TEL AVIV (Arrahmah.id) — Sebuah jajak pendapat di Israel pada Rabu (14/2/2024) menunjukkan bahwa masyarakat Israel semakin tidak yakin bahwa pemerintahnya bisa menang dalam operasi militernya di Jalur Gaza.
Survei yang dilakukan Jewish People Policy Institute tersebut menggambarkan bahwa keyakinan masyarakat pada kemenangan Israel turun sebesar 20 persen dari Oktober 2023.
“Hanya setengah lebih sedikit kalangan responden Yahudi yang masih yakin kemenangan akan tercapai,” demikian diungkapkan institut tersebut, seperti dikutip dari Anadolu Agency (14/2).
Survei menunjukkan tingkat kepercayaan terhadap Pemerintah Israel turun dari 38 persen bulan lalu ke 34 persen.

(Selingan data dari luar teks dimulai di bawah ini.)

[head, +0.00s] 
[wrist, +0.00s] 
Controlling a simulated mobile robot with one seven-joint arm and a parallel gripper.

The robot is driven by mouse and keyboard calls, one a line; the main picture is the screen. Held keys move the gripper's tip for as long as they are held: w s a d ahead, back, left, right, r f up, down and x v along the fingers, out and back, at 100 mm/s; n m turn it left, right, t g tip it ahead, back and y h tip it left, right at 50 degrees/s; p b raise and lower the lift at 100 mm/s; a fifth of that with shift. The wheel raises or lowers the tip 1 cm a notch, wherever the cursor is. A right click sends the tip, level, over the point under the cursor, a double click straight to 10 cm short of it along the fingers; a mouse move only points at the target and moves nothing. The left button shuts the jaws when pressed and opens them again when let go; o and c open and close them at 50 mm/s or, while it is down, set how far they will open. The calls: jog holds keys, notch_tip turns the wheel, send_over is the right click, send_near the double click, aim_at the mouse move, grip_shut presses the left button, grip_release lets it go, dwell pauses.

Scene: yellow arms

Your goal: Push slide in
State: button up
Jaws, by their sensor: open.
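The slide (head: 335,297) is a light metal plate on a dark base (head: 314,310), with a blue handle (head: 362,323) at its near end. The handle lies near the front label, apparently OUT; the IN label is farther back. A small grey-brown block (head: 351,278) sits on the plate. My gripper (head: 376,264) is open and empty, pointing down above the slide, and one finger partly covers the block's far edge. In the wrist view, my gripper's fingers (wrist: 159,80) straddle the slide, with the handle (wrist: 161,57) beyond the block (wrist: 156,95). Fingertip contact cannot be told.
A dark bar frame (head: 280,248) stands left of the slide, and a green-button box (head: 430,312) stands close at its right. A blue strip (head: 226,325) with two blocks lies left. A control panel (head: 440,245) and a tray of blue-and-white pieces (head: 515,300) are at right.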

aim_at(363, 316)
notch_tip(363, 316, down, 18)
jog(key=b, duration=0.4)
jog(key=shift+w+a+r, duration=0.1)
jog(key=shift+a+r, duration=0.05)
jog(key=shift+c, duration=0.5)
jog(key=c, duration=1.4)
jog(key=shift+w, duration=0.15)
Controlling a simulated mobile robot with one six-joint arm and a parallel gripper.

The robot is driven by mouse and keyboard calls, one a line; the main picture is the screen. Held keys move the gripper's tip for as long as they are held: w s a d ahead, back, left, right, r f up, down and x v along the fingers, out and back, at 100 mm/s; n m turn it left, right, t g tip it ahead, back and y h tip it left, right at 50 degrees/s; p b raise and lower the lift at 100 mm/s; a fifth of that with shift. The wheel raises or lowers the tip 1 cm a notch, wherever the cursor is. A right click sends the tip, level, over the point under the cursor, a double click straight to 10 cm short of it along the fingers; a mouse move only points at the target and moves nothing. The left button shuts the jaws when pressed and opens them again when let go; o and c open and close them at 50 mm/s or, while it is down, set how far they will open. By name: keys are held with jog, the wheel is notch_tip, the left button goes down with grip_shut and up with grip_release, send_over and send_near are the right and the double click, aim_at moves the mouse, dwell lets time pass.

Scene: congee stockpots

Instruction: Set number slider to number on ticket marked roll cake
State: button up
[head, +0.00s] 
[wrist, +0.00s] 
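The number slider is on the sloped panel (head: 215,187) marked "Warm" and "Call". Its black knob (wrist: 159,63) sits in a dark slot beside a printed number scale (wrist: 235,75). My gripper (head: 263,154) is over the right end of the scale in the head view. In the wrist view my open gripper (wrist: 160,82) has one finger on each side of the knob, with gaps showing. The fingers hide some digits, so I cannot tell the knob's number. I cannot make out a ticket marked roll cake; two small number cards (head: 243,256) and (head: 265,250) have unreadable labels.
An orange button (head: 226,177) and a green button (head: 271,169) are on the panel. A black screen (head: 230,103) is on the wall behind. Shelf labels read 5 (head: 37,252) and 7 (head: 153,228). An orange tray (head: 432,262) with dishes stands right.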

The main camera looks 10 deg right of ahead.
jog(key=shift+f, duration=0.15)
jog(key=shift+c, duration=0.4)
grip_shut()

Tingkat kepercayaan terhadap petinggi militer juga semakin turun karena perang semakin berlarut tanpa ada tanda-tanda kemenangan.
Sementara itu, kepercayaan terhadap perdana menteri Benjamin Netanyahu yang sudah rendah sebelum Israel menyerang Jalur Gaza pada Oktober 2023, karena kebijakannya yang tidak populer soal reformasi hukum, tetap tidak meningkat.
“Hanya 33 persen populasi Yahudi Israel yang memiliki keyakinan tinggi pada perdana menteri,” kata institut tersebut.
Survei juga mendapati bahwa hanya 30 persen warga Israel yang masih ingin pemilu digelar sesuai waktunya, sementara sepertiga lainnya menginginkan pemilu dimajukan sesegera mungkin.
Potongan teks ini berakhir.